If one considers wealth property (which it surely is), the principle here should be entirely clear.  Confiscatory taxes could ensure the practical service of the "common interest" only if they were uniform in nature, thus allowing citizens to have equal interest in compelling representatives to keep confiscatory taxes, as a whole, low

Our deviation from that simple principle has cobbled the path we walk today.

With income earnings broken down into quintiles today, the bottom two quintiles (up to $48,000 annual income) not only pay no taxes, but collect additional income from the coffers filled by the other three.

But we just had a tax cut passed, remember?  In the wake of that tax cut, we find that those bottom two quintiles collect more from the coffers.  The next two quintiles do not collect more, though they pay less.  The top quintile of earners (over $150K annually) will provide a full 87% of the revenue to the federal coffers, up from 84% this demographic represents in revenue this year. 

In what sense has the principle of uniform property rights and representative liberty, as described by Hamilton, been upheld?  We now have Republican Congress and a Republican president, yet in spite of that, the share of profit versus liability in exchange for votes among the economic classes, as it relates to tax policy, has become more steeply progressive.  This ensures that the "common interest" can become only less likely to be "reckoned upon as the surest bond of sympathy."  For if 80% of Americans are either paying less or collecting more, what reason might they have to protect the property rights of the other 20%?

This is all by design, make no mistake.  We have become an ever more redistributive nation, with a government creeping toward Marx's vision.

We like to pretend we have a "mixed economy" – that we can embrace those good things about progressive taxation and socialism, as Marx described, to find that ever elusive "third way" between the economic principles of economic liberty and government interventionism without forthrightly abridging the foundation our Founders prescribed. 

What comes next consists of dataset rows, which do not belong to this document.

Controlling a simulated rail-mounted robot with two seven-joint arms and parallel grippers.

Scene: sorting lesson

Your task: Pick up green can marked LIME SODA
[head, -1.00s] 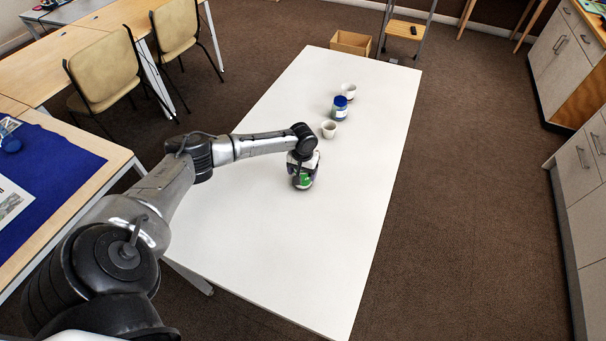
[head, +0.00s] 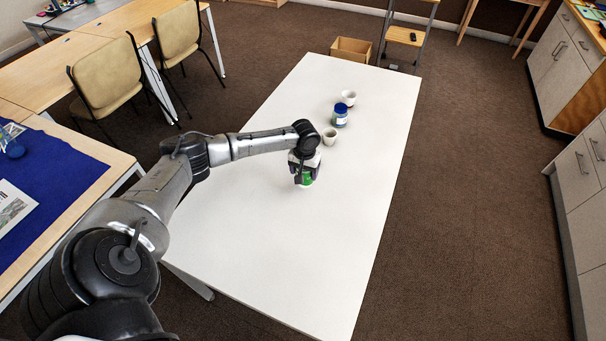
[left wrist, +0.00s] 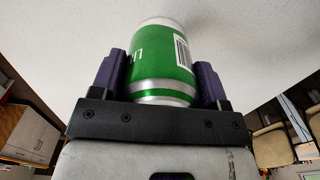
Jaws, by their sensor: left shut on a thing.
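The green can (head: 307,179) is on or just above the white table (head: 265,240), in the grip of my left gripper (head: 304,176). In the left wrist view the can (left wrist: 160,62) shows a green side, silver ends, a barcode and part of some white lettering. The full label cannot be read. The two fingers of the left gripper (left wrist: 161,78) are shut on the can from both sides. Whether the can touches the table is hard to tell. My right gripper is not in view.
Behind the can stand a white cup (head: 330,137), a blue-lidded jar (head: 340,115) and another white cup (head: 348,98). The near and right parts of the table are clear. A cardboard box (head: 351,50) is on the floor beyond the table's far end.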

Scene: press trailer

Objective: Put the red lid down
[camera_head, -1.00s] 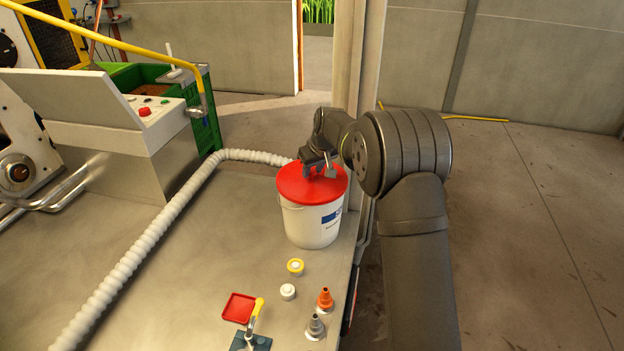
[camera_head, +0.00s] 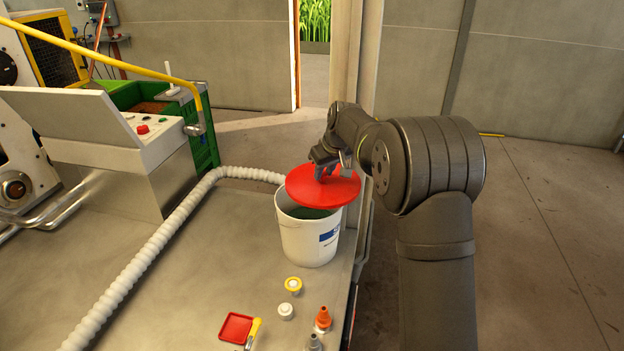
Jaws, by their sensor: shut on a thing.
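The red lid (camera_head: 320,191) is in my gripper (camera_head: 332,172), which is shut on it from above. The lid is off the white bucket (camera_head: 308,240), held a little above its rim and shifted to the right. The bucket stands upright near the table's right edge. Its front rim and part of its dark greenish inside show; the lid hides the back and right of its opening.
A ribbed white hose (camera_head: 150,255) runs across the metal table (camera_head: 200,270) and passes behind the bucket. The tabletop left of the bucket is clear.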

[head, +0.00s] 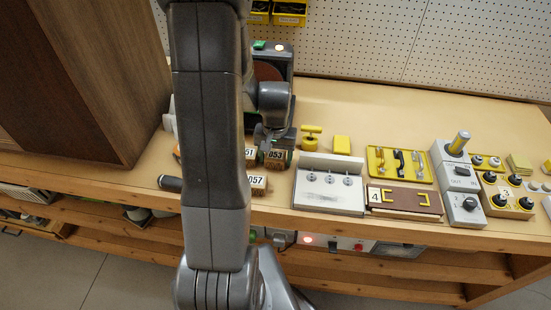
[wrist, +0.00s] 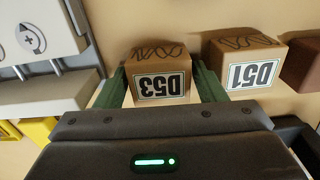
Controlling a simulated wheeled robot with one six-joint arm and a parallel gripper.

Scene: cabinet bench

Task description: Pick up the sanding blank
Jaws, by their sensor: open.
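Small wooden blocks with printed labels stand on the bench; which one is the sanding blank is not marked. The D53 block (wrist: 159,80) sits between the two green fingers of my gripper (wrist: 160,74) in the wrist view, and the gripper is open. In the head view the D53 block (head: 275,160) is just below my gripper (head: 273,138). The D51 block (wrist: 240,62) stands beside it, outside the fingers; in the head view the D51 block (head: 250,153) is partly hidden by my arm. The D57 block (head: 258,184) is nearer the bench's front edge, also partly hidden.
A disc sander (head: 268,72) stands behind the blocks. A grey-white fixture with knobs (head: 328,190) is close on the right, with a yellow tool tray (head: 399,165) and switch boxes (head: 460,180) beyond. A brown cabinet (head: 85,80) rises at left. A darker brown block (wrist: 303,65) is beside D51.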

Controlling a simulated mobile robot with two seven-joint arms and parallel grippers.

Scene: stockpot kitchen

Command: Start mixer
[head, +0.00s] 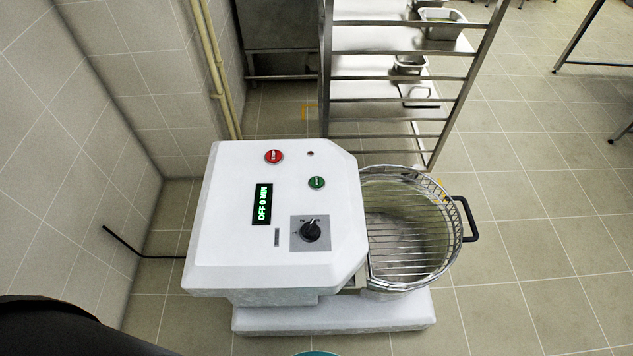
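The white mixer (230,220) stands on the tiled floor in the head view. Its top panel carries a red button (274,156), a green button (317,182), a black knob (311,231) on a grey plate, and a green-lit display (262,204) that appears to read "OFF 0 MIN". A round metal bowl (440,262) sits at the mixer's right side, with a wire guard (400,232) lying over it and a black handle (469,219) at the right. Neither of my grippers shows in this view.
A metal rack (462,90) with trays (440,22) stands behind the mixer. A tiled wall (60,150) and yellowish pipes (216,75) are at the left. A black cable (135,246) runs from the mixer to the wall. The floor (560,240) at the right is clear.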

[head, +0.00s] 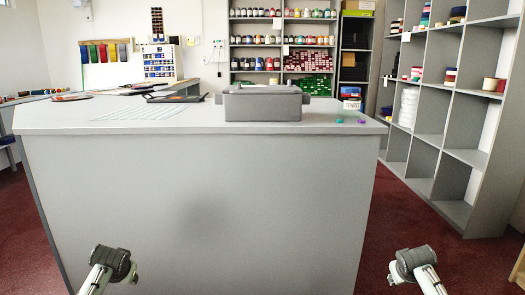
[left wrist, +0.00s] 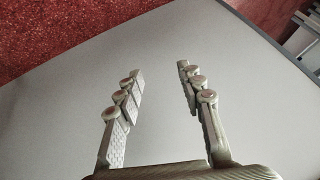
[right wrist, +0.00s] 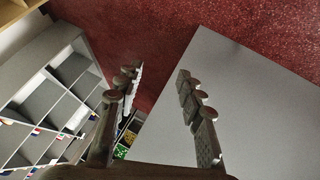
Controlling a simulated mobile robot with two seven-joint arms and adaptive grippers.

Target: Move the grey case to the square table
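The grey case (head: 262,104) sits on top of the grey counter (head: 120,118), right of its middle, with its lid side up. My left gripper shows in the left wrist view (left wrist: 160,82) with its fingers apart and nothing between them, in front of the counter's front panel. My right gripper shows in the right wrist view (right wrist: 157,80), also open and empty. In the head view both arms are low in front of the counter, well below the case. I cannot make out a square table in any view.
Small teal and purple items (head: 350,121) lie right of the case. Dark flat items (head: 175,98) lie on the counter's left. Stocked shelves (head: 283,50) stand behind, and a grey cubby shelf (head: 450,120) stands at the right. Red floor (head: 415,255) is open between counter and cubbies.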

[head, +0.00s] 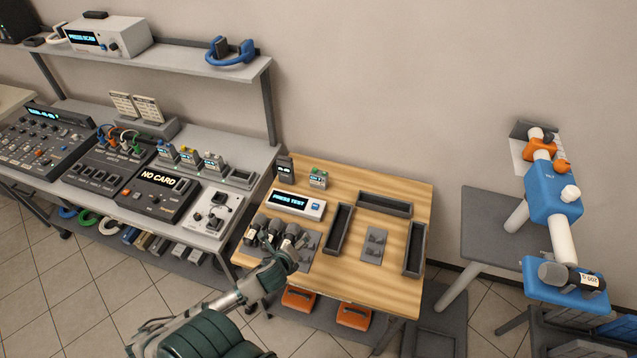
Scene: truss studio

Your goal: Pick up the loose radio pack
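A small grey pack with a green top (318,180) stands alone near the back left of the wooden table (400,275). It looks like the radio packs (188,157) on the bench at left, and nothing touches it. A small dark device (285,168) stands to its left at the table's edge. My left gripper (276,232) is over the front left of the table, among dark microphone-like objects on a grey mat (305,252). Its fingers blend with these dark shapes, so I cannot tell whether it is open or shut. My right gripper is out of view.
A white box reading "PRESS TEST" (297,204) lies between my left gripper and the green-topped pack. Dark open trays (384,204) and a grey plate (374,245) occupy the table's right half. A blue stand (553,195) is at right. The table's back right corner is clear.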

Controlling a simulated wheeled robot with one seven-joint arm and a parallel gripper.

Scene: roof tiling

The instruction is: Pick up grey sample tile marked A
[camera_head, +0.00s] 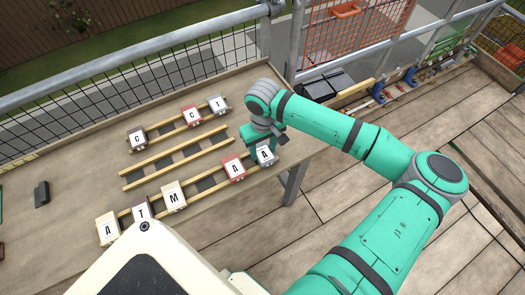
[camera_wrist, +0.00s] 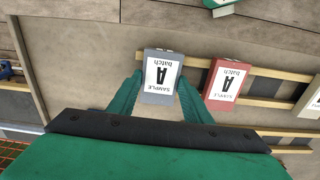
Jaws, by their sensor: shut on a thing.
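The grey sample tile marked A (camera_head: 265,154) is at the right end of the nearest wooden rail row in the head view. In the wrist view the grey tile (camera_wrist: 160,80) stands between my two green fingers, its label facing the camera. My gripper (camera_wrist: 160,88) is shut on it, one finger along each side. In the head view my gripper (camera_head: 258,140) is beside the tile and partly hidden by the wrist. I cannot tell whether the tile still touches the rails.
A red tile marked A (camera_head: 233,168) sits close beside the grey one; it also shows in the wrist view (camera_wrist: 226,82). Cream tile M (camera_head: 173,195) and others stand farther left. The middle rails (camera_head: 170,160) are empty. The far row holds a red tile (camera_head: 191,115) and others.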

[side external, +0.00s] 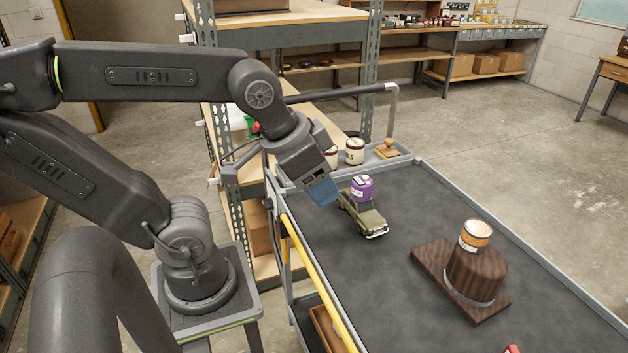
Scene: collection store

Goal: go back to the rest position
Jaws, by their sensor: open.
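My gripper (322,192) hangs over the left edge of the grey cart (418,255), pointing down and right. Its blue-grey end is left of an olive toy car (366,218) and overlaps it slightly in the picture. The gripper is open, and I see nothing held in it. A purple jar (362,188) appears to stand on or just behind the car; I cannot tell which. My fingertips are partly hidden by the gripper body.
A dark wooden stand (474,277) bears an orange-banded tin (475,235) at the cart's right. Cream jars (355,151) stand in the cart's far tray. A metal shelf (232,170) rises close behind my arm. A yellow rail (318,282) runs along the cart's near side.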

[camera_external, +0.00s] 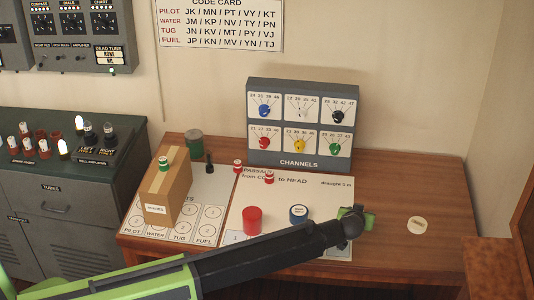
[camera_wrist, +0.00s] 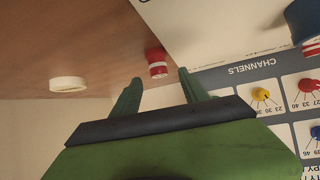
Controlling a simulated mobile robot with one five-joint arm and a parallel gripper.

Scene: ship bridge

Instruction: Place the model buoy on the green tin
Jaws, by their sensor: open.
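My gripper (camera_external: 360,213) is open at the right edge of the white chart, low over the desk. In the wrist view its green fingers (camera_wrist: 160,75) are apart, with a small red-and-white model buoy (camera_wrist: 157,62) just beyond the tips, roughly between them. Nothing is held. In the external view this buoy seems hidden by my gripper. Similar small red-and-white pieces (camera_external: 269,177) (camera_external: 238,166) stand at the chart's back, and a green-and-white one (camera_external: 164,164) is on the cardboard box. The green tin (camera_external: 195,145) stands at the desk's back left; the wrist view does not show it.
A red tin (camera_external: 252,221) and a blue tin (camera_external: 299,214) stand on the chart, near my arm. The cardboard box (camera_external: 168,194) is in front of the green tin. The channels panel (camera_external: 300,120) stands behind. A white disc (camera_external: 417,225) lies on clear wood at right.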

That's pure fantasy.  And Marx knew it.  That's why he prescribed the heavily progressive income tax in the first place.

As Ludwig von Mises writes in "The Anti-Capitalistic Mentality":

When Marx and Engels in the Communist Manifesto advocated definite interventionist measures, they did not mean to recommend a compromise between socialism and capitalism.  They considered these measures – incidentally, the same measures which are today the essence of the New Deal and Fair Deal policies – as first steps on the way to full communism.  They themselves described these measures as "economically insufficient and untenable," and they asked for them only because they "in the course of the movement outstrip themselves, necessitate further inroads upon the social order, and are unavoidable as a means of revolutionizing the mode of production."

We opponents of socialism and government interventionism now find ourselves in a curious position.  Republicans, who have run on the premise of reducing spending and government intervention, have been elected.  Yet still, it is mandated that those who earn more must fill the federal troughs with an increasing amount of their wealth, only to have everyone else fill it with less or take more from it.

As happy as we may be about the tax legislation, it is clear that the fundamental problem has gone unaddressed.

Reagan had it right, and to his credit, during his tenure, he made great strides toward economic liberty by significantly reducing the progressive nature of confiscatory taxation.  Reagan said in 1961:

Governments don't tax to get the money they need.  Governments will always find a need for the money they get. ...

Here is the main battleground.  We must reduce the government's supply of money and deny it the right to borrow!

Government obligations have become so bloated that we've reached a point where to discontinue borrowing is tantamount to collective economic ruin.  And our government's insatiable appetite for our money can be conveniently, and selectively, satiated by our heavily progressive tax structure, even via broad "tax cuts" that widen the gap of property confiscation by the government among the low-income earners and the high-income earners.    

It's safe to say we have a tough row to hoe in deviating from the path to communism cobbled in America for over a century.  When you consider that our youths are sent to state-sponsored universities to be taught that the values of communism are morally greater as a social and economic principle than the values of economic liberty, it becomes increasingly hard to find reasons for optimism for the future.